Copy the lines holding the word "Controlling", all of them.
● ● ● ●
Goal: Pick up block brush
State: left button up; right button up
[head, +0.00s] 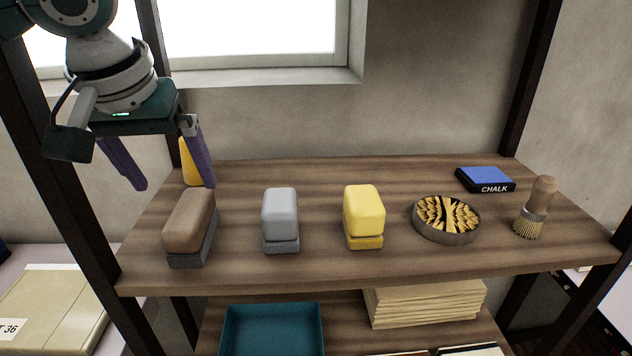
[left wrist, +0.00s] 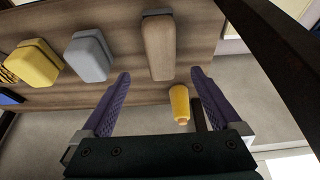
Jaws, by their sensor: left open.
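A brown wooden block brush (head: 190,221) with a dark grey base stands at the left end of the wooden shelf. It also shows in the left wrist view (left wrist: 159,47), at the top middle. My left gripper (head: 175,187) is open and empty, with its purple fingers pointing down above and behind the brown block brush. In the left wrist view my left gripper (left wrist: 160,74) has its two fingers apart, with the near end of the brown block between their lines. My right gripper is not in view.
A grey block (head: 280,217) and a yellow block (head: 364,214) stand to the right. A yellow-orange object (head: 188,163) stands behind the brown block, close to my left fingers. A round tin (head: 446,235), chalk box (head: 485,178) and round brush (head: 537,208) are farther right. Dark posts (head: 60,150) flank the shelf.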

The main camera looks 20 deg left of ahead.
● ● ● ●
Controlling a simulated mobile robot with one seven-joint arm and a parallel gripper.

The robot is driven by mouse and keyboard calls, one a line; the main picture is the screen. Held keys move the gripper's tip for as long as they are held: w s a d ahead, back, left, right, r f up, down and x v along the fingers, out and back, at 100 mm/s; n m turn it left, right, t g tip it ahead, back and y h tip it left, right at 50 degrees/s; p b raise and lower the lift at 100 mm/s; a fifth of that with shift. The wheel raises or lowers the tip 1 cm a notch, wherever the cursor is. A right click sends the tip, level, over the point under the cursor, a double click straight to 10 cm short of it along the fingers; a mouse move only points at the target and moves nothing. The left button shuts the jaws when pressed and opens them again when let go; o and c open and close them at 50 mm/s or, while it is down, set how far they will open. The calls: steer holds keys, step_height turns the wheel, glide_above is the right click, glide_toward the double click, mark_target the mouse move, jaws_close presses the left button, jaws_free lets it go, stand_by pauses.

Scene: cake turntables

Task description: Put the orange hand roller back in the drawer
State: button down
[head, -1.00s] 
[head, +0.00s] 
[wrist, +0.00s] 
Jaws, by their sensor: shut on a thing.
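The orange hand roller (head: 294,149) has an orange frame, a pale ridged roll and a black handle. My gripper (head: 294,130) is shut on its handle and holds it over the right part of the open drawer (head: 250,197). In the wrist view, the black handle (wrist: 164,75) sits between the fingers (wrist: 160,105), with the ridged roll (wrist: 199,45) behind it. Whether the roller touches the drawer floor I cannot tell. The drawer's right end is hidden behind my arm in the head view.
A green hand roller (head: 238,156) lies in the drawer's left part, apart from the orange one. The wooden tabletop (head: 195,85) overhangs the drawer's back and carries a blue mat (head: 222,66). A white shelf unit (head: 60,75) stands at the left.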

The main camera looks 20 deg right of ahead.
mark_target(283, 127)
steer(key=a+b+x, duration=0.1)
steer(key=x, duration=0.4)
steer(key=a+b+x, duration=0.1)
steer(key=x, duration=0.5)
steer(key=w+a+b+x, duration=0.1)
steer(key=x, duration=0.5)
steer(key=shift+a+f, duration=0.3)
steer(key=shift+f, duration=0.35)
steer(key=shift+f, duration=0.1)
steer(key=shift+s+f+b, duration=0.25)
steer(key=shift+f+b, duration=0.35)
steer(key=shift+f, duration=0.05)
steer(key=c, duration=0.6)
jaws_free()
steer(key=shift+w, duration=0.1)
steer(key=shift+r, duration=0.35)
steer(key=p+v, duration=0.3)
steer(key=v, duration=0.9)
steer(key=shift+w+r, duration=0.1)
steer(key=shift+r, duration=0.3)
● ● ● ●
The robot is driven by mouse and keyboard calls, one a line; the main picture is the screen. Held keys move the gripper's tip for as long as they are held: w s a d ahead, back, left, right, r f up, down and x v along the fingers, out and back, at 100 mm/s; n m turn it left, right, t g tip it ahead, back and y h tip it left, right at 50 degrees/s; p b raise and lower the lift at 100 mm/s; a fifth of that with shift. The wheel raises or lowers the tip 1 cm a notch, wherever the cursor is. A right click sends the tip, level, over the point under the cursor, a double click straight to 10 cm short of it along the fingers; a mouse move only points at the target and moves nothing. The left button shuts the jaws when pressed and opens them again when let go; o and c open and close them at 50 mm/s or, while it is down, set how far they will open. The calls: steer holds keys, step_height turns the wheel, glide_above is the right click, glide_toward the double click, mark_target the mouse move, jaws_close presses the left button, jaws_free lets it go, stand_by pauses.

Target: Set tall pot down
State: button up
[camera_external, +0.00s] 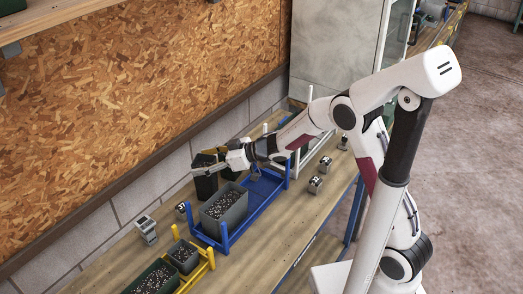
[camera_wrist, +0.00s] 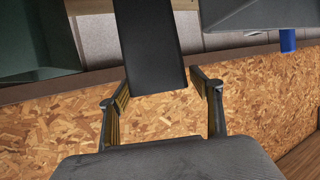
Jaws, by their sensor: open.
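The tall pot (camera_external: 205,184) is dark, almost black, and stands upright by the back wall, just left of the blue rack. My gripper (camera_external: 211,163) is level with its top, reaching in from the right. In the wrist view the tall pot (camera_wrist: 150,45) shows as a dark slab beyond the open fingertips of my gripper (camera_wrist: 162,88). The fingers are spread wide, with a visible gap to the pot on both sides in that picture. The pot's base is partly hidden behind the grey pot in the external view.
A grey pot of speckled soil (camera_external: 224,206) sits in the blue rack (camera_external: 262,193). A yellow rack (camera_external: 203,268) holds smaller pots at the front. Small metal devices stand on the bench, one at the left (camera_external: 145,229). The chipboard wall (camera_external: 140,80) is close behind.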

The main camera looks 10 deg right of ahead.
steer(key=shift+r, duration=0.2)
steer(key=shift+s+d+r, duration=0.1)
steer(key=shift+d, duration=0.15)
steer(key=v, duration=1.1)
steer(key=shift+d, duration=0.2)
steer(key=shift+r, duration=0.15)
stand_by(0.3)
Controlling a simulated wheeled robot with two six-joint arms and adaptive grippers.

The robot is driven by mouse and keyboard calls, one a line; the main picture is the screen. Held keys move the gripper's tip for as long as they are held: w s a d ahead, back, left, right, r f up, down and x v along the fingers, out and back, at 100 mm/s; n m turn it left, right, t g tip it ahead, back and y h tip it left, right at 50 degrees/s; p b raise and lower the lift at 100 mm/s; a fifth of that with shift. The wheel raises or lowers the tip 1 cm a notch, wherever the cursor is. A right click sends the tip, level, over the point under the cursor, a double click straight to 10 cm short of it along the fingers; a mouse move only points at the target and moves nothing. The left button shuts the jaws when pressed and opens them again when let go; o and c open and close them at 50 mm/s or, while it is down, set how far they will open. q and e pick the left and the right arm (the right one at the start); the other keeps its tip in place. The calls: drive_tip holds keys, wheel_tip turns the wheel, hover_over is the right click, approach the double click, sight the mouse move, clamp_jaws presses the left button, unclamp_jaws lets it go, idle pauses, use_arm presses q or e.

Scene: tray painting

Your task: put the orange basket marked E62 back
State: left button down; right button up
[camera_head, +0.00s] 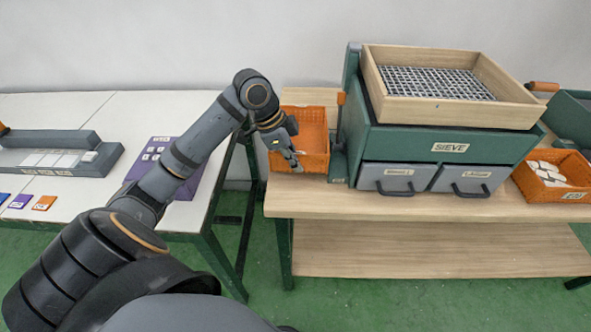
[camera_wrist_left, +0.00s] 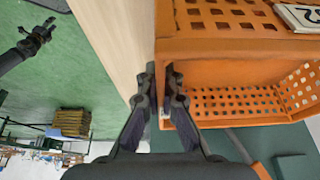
● ● ● ●
• _Result for this exercise_:
Controlling a simulated mobile robot with one seven-joint arm and a parallel gripper.
Controlling a simulated wheeled robot with two six-joint arms and adaptive grippers.

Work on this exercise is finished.